When I choose a book, except for the author's name, I think I am
influenced more by the title than anything else.
I disagree with the article on just one point. I do like a title that
fits the story. If the title suggested a vampire story, I'd choose it for that
reason. But if it were actually a murder mystery--even though I like a good
mystery--I would be miffed enough that I wouldn't buy that author again.
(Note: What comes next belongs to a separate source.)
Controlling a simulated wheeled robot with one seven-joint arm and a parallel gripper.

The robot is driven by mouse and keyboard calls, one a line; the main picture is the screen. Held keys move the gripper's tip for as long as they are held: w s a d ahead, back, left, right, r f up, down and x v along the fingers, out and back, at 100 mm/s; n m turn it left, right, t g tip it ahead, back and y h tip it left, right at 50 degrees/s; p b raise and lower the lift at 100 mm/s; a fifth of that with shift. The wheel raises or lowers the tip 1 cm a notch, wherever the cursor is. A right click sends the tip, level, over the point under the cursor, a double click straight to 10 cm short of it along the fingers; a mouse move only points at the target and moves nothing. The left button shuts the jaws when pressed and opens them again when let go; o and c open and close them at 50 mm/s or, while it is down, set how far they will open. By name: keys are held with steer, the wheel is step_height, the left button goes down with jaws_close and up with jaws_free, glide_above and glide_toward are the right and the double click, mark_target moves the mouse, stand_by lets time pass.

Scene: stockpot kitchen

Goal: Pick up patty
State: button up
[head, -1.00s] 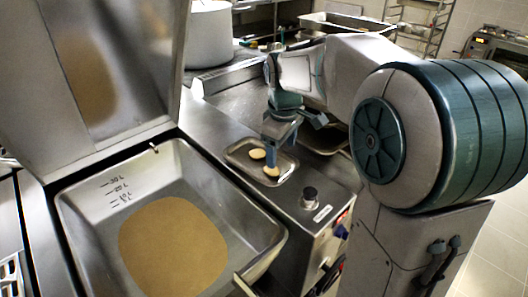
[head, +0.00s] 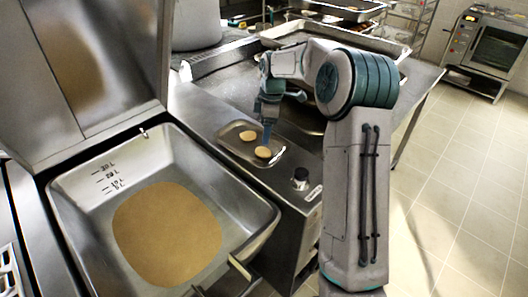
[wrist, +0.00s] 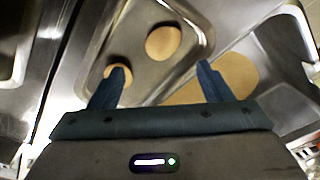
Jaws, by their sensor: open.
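Two round tan patties lie apart on a small steel tray (head: 234,130) on the counter. One patty (head: 248,135) is farther back and the other patty (head: 263,152) is nearer the front. One patty (wrist: 163,42) shows beyond and between the fingertips. The other patty (wrist: 119,75) is partly hidden by the left finger. Nothing is between the fingers.
A large tilting pan (head: 262,222) with brown liquid stands left of the tray, its lid (head: 85,70) raised. A black knob (head: 300,175) is right of the tray. A big pot (head: 196,25) stands behind. Open floor (head: 450,190) lies to the right.

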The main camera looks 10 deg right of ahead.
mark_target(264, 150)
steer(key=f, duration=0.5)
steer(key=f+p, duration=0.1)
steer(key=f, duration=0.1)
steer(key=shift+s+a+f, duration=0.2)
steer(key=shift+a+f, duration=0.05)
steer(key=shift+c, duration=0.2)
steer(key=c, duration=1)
This was an interesting and informative article, well thought out and
well written. Good show.
====================
"Bunny Fur" -- critique #2:
"Bunny Fur" is a thought-provoking piece that examines some of the
foibles of the publishing world. The article has a reassuring, breezy tone, and
the author lends credibility by citing his/her own successful and unsuccessful
experiences.
Writing-wise, there were several mistakes—a word missing here, a comma
there—that call for more careful proof-reading before submitting for
publication. These, however, are minor and would not cause an editor to reject
the piece. I enjoyed some of the metaphors, but found others distracting.
While I found the content of this article interesting, both cover blurbs
and titles are largely in the domain of the publisher. If your book is selected
for publication, the publisher may decide to use cover testimonials, generally
from other authors in that publisher’s stable. Thus blurbs serve not only to
plug your book but advertise theirs.
A catchy title may influence the publisher to at least read a page or
two from your work, but in the case of book-length fiction, the title is
frequently changed before the work is published. This is the publisher’s
prerogative, and the wise author will not object. The publisher, after all,
knows what’s already in print, what’s coming out next season, and has the
marketing data to understand what the readers are looking for. The importance of
an author-selected title may be greater in short fiction.
While this piece is an interesting read and would provide a worthwhile
contribution to any writing magazine, it would be a mistake for writers to think
they have much control over blurbs or published titles.
====================
"Bunny Fur" -- critique #3:
The writer composes with authority, and a
tenor of truth runs through this piece. I agree that the work is perfectly
marketable just as it is. "How to" articles by stock authors annoy me and I
generally find them a waste of my time. This article is different. Though
anonymous, the author demands attention, and there's a sense of "I dare you to
disagree."
The paragraph intended to illustrate the match of titles to works was
confusing and should be shortened. I'm sure the logic is perfectly clear to the
author but I found the reasoning confusing. It's a bump in the road that
shouldn't be there.
In my opinion, the writer prefaces too many sentences with "Now." It's
distracting. By the way, I've never seen logrolling written as two words in this
context. Are you sure that usage is correct?
The following sentence has problems: "It may be the most important
person on the publisher' staff or the least, but the decision of that one
decision is pivotal." To be fair, though, the problems might not be the writer's
fault--Calliope does produce a fair share of typos despite the best efforts of
its contributors.
I think the piece would be more marketable if fewer gender specific
pronouns were used. It isn't a given (and frankly, it isn't even likely) that
the pivotal reader in a publisher's house will be a "he." Why annoy the very
people to whom you're trying sell something?
I like the article, and I think it's probably the best entry to date.